** Data lines **

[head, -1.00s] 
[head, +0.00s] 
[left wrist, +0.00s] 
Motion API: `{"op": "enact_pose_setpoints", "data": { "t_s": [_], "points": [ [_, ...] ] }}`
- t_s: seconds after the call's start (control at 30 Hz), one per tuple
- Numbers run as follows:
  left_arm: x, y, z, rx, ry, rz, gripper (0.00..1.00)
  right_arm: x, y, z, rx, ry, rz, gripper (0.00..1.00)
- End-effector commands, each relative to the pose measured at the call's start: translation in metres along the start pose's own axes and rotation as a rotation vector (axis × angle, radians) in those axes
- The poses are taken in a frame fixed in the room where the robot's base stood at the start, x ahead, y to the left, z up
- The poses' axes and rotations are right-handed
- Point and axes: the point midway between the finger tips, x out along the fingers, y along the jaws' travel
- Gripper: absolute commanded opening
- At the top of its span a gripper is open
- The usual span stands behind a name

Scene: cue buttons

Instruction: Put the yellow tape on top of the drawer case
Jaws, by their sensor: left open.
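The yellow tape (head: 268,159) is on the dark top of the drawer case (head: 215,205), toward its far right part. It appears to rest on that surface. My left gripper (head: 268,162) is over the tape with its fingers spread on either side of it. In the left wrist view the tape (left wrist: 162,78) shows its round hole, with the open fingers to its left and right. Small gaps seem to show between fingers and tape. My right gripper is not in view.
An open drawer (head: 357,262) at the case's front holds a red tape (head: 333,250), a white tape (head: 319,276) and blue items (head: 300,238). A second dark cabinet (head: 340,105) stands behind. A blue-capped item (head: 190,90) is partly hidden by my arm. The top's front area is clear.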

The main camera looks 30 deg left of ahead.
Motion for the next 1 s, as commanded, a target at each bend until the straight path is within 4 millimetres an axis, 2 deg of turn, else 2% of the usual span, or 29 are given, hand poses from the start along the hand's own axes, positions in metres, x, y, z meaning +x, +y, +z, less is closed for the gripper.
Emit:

** Written request **
Reproduce verbatim only the segment of the listing bounded by the line containing "right_arm: x, y, z, rx, ry, rz, gripper" and the line containing "Instruction: Put the", with both boundary lines included.

** Problem solution **
  right_arm: x, y, z, rx, ry, rz, gripper (0.00..1.00)
- End-effector commands, each relative to the pose measured at the call's start: translation in metres along the start pose's own axes and rotation as a rotation vector (axis × angle, radians) in those axes
- The poses are taken in a frame fixed in the room where the robot's base stood at the start, x ahead, y to the left, z up
- The poses' axes and rotations are right-handed
- Point and axes: the point midway between the finger tips, x out along the fingers, y along the jaws' travel
- Gripper: absolute commanded opening
- At the top of its span a gripper is open
- The usual span stands behind a name

Scene: cue buttons

Instruction: Put the yellow tape on top of the drawer case

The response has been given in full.